* [PROBLEM DESCRIPTION] Within the records that follow, restate exactly the lines from the line with "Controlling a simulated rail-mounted" down to the line with "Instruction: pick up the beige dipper", including both. Omit the pictures.

* [WORKING DATA]
· · · ·

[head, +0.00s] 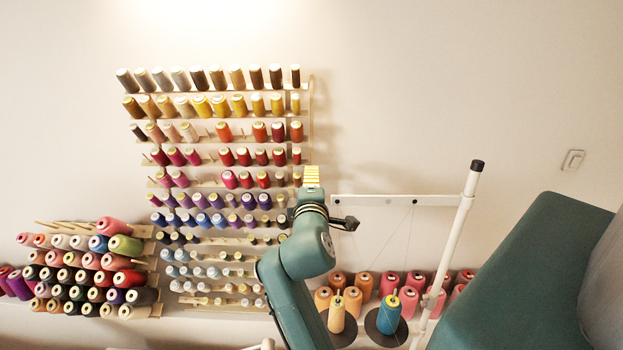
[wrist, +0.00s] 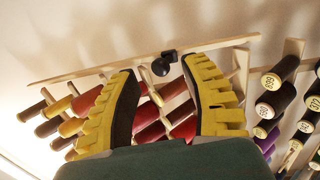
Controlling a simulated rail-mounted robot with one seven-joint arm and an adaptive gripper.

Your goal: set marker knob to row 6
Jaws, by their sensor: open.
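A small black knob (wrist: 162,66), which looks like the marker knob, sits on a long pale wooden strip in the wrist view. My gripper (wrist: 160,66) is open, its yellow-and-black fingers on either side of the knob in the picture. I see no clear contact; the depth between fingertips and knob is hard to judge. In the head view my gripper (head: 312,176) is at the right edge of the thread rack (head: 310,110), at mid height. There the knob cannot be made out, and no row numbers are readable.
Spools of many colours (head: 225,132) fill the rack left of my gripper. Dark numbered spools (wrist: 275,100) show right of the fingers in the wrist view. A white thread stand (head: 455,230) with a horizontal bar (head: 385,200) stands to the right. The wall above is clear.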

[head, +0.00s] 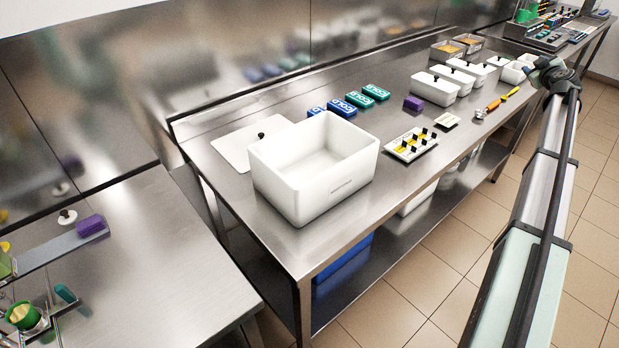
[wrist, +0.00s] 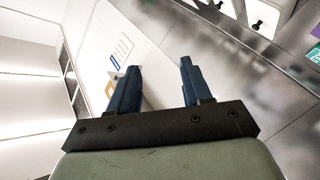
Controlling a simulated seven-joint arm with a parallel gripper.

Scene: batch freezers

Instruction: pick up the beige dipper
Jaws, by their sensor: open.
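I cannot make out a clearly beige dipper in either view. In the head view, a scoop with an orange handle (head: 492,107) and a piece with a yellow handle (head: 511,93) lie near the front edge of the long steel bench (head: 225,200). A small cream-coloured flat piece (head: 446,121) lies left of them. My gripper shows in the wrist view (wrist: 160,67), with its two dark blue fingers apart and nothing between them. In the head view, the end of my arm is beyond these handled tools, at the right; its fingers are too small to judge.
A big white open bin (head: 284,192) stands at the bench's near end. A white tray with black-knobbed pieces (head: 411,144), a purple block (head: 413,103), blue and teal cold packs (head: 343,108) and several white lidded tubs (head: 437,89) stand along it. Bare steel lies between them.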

· · · ·

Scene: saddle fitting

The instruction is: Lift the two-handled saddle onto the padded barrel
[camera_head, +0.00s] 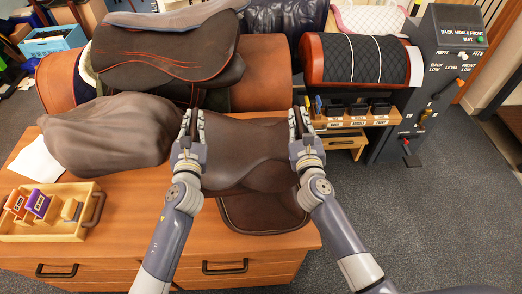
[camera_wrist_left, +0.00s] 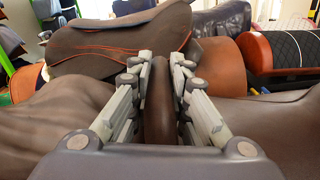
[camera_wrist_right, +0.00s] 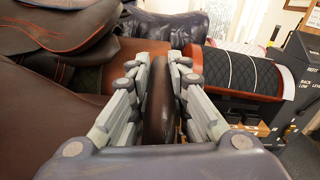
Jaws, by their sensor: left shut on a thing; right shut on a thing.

· · · ·

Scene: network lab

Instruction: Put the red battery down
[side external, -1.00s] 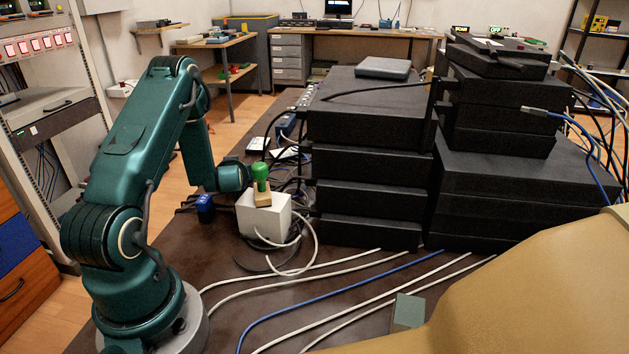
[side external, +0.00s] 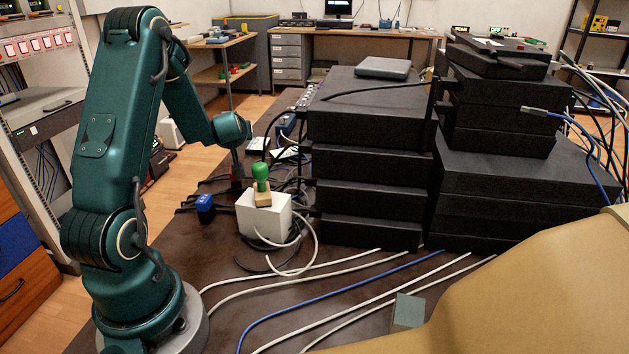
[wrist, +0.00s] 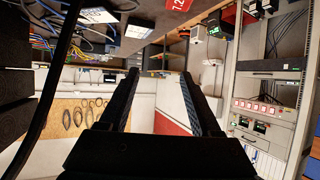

· · · ·

* [RIGHT ANSWER]
Controlling a simulated rail-mounted robot with one seven-joint arm and an adaptive gripper.

Your goal: set marker knob to row 6
Jaws, by their sensor: open.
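A small black knob (wrist: 162,66), which looks like the marker knob, sits on a long pale wooden strip in the wrist view. My gripper (wrist: 160,66) is open, its yellow-and-black fingers on either side of the knob in the picture. I see no clear contact; the depth between fingertips and knob is hard to judge. In the head view my gripper (head: 312,176) is at the right edge of the thread rack (head: 310,110), at mid height. There the knob cannot be made out, and no row numbers are readable.
Spools of many colours (head: 225,132) fill the rack left of my gripper. Dark numbered spools (wrist: 275,100) show right of the fingers in the wrist view. A white thread stand (head: 455,230) with a horizontal bar (head: 385,200) stands to the right. The wall above is clear.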

[head, +0.00s] 
[wrist, +0.00s] 
Controlling a simulated seven-joint arm with a parallel gripper.

Scene: batch freezers

Instruction: pick up the beige dipper

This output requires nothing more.